• TEACHINGS BY WINNIE NAZARKO  •


About Winnie

Winnie Nazarko

Winnie Nazarko first contacted the Dharma at a 1981 weekend retreat taught by Stephen and Ondrea Levine. While the retreat wasn’t what she expected, she did recognize something of great value, which had the qualities of transparency of being, equanimity, and absence of fear.

This was the beginning of a period of intensive dharma search and practice, bringing her into connection with many outstanding teachers. Among these have been Joseph Goldstein, Sharon Salzberg, Steve Armstrong and Kamala Masters, and Jack Kornfield. From their diversity of teaching styles, she came to appreciate the very individual ways the Dharma is expressed through the prism of specific personalities and life experience. While the truth is universal, the expression of that truth is personal and uses the language of direct experience.

Winnie’s own orientation to practice is rooted in a background in human services work and the desire to relieve human suffering. After years of work with issues of violence and hunger, it became apparent that the largest single impediment to human progress is the level of development of the average human mind. In 1998, she was asked to teach by Joseph Goldstein. She does so to help people open their full potential, in the interest of their own happiness and well- being and for the benefit of others who their lives affect.

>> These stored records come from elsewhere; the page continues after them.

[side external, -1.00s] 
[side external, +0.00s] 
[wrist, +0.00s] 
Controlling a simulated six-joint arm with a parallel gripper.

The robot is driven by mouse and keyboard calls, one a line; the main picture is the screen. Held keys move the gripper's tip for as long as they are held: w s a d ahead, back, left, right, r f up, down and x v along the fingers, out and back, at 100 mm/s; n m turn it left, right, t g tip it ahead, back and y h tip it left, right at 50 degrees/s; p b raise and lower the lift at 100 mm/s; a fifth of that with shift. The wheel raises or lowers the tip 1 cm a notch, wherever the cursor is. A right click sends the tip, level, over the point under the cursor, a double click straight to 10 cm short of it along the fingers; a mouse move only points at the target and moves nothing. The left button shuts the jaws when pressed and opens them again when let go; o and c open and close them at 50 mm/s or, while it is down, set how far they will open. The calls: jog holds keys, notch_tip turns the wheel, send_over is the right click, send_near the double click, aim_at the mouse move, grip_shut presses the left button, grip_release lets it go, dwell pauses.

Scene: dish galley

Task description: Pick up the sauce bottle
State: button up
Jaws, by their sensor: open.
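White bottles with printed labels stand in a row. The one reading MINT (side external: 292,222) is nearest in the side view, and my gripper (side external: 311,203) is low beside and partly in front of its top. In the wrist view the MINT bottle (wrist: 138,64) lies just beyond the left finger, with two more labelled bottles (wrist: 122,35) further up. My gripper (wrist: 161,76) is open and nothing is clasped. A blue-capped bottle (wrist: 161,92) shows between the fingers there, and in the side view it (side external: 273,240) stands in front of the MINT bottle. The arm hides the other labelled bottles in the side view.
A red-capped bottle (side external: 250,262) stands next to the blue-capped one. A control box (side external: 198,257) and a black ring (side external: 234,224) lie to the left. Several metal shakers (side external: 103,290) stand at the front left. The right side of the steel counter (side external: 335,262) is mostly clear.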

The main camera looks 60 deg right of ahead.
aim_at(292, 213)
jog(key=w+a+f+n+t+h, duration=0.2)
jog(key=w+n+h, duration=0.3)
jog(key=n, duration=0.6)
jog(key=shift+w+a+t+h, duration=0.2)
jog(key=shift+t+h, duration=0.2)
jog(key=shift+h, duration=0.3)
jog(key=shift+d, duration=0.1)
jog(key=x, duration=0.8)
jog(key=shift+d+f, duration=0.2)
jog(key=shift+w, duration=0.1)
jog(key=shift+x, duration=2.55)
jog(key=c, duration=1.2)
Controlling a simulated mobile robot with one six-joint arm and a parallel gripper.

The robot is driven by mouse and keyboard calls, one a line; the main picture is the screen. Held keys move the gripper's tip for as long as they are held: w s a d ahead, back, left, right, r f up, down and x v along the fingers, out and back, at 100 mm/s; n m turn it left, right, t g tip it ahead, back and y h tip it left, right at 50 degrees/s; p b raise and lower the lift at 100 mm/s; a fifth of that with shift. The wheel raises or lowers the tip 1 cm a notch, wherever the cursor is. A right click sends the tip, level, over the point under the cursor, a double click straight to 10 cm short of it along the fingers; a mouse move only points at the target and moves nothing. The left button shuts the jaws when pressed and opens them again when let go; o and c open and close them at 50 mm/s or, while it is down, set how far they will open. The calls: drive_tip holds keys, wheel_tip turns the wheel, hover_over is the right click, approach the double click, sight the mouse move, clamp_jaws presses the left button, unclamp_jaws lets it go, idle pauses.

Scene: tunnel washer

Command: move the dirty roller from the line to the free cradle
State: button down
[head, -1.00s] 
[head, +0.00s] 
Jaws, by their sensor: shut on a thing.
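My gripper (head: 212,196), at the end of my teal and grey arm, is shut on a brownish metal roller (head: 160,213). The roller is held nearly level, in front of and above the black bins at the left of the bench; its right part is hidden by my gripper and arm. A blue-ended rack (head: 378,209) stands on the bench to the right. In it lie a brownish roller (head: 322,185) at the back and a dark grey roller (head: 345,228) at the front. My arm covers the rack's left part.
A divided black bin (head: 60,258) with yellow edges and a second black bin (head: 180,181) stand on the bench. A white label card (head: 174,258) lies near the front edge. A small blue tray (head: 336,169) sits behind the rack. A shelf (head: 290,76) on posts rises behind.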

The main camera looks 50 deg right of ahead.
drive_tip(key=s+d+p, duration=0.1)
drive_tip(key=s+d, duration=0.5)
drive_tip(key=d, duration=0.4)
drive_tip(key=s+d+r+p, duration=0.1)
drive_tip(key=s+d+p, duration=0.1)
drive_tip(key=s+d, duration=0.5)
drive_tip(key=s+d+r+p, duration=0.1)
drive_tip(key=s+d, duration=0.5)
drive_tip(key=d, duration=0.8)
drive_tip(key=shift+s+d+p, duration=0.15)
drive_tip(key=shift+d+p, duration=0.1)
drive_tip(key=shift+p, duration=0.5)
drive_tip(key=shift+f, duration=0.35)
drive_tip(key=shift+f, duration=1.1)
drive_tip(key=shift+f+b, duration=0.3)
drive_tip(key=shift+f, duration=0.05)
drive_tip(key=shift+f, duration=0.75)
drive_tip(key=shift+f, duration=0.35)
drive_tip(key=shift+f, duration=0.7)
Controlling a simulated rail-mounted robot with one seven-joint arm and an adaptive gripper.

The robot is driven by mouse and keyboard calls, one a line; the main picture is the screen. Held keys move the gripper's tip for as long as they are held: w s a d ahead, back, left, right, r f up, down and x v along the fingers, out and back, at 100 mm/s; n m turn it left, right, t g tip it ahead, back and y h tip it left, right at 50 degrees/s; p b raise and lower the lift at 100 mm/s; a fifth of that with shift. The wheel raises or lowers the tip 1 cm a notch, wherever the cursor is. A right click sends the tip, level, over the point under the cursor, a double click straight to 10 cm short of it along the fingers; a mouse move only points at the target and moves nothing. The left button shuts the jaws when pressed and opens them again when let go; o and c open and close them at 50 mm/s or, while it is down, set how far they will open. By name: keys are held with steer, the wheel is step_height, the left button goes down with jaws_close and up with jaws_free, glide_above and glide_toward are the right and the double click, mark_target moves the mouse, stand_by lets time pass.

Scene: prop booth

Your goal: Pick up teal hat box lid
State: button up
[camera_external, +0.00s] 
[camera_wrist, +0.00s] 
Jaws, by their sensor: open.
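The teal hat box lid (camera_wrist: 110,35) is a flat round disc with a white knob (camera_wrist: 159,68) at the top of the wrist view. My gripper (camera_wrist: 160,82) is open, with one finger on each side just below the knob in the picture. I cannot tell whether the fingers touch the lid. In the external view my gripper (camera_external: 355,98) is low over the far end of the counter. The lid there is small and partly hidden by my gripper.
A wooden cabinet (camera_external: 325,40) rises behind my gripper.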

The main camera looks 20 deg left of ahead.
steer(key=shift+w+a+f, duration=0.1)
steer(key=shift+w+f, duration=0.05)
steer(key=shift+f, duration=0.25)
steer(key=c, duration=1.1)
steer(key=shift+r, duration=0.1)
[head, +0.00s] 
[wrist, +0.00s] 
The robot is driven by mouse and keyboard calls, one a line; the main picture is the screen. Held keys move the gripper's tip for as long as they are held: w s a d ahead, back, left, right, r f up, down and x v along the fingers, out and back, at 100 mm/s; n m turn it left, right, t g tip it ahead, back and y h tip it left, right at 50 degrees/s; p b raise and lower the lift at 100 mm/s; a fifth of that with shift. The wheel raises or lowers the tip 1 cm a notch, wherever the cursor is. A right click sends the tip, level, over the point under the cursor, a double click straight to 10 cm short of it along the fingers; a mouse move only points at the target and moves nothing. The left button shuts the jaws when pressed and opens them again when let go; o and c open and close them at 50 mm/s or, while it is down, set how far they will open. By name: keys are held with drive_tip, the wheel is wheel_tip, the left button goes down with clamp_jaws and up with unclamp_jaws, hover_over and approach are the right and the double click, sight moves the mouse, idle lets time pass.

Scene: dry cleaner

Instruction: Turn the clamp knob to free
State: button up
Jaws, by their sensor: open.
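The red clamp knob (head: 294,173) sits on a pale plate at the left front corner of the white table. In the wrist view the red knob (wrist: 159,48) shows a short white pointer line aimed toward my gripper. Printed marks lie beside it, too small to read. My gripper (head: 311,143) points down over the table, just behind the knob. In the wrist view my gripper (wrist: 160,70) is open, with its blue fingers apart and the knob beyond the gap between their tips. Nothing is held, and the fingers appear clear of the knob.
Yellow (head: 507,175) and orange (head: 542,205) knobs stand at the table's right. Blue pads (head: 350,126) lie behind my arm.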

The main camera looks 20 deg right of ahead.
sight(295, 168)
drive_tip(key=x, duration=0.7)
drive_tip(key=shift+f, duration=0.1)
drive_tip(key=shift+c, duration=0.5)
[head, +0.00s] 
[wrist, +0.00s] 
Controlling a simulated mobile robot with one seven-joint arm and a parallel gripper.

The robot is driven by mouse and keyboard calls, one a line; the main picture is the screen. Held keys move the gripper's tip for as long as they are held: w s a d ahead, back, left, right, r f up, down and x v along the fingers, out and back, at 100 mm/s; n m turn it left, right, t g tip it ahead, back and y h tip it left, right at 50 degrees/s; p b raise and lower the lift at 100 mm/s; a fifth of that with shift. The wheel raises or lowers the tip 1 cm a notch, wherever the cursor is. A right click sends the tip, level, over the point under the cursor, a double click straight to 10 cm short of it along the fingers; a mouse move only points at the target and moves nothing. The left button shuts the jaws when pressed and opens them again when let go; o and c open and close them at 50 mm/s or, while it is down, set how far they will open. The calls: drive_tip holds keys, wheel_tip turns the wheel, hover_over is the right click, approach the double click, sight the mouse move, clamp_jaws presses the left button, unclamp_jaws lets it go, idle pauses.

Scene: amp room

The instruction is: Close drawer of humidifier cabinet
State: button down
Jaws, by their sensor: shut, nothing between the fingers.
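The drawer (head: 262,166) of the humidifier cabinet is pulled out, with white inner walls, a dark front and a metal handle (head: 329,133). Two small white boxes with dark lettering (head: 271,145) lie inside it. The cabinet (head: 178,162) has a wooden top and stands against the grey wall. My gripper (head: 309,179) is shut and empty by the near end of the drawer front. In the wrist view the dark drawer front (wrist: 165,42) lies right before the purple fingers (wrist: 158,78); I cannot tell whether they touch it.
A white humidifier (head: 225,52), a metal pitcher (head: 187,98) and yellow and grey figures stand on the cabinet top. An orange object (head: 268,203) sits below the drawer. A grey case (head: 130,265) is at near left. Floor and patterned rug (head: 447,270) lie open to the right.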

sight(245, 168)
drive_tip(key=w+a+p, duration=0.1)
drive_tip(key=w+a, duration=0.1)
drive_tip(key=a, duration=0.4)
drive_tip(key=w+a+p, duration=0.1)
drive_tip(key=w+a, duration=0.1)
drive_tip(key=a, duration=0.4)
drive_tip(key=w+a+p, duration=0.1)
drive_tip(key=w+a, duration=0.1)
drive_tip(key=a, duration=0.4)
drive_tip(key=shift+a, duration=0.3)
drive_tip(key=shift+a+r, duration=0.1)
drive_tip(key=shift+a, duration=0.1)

Winnie’s teaching is rooted in the Eight Fold Path, with particular emphasis on aligning motivation with the student’s highest and wisest aspiration. Letting go (renunciation) and self-compassion are taught as essential, foundational attitudes in approaching and supporting practice. Meditation instructions draw from a variety of approaches, including the Mahasi style and its use of noting, and U Tejaniya’s  emphasis on developing awareness of attitude of mind. When appropriate, students are given customized instructions which work with the actual experiences they are having, rather than insisting one method of practice works in all cases. There is an emphasis on skillful means, and an understanding students come to practice from many different circumstances and experiences. Accordingly, while the dharma presented is within the broad mainstream of western Theravadan teaching, flexibility of approach is valued.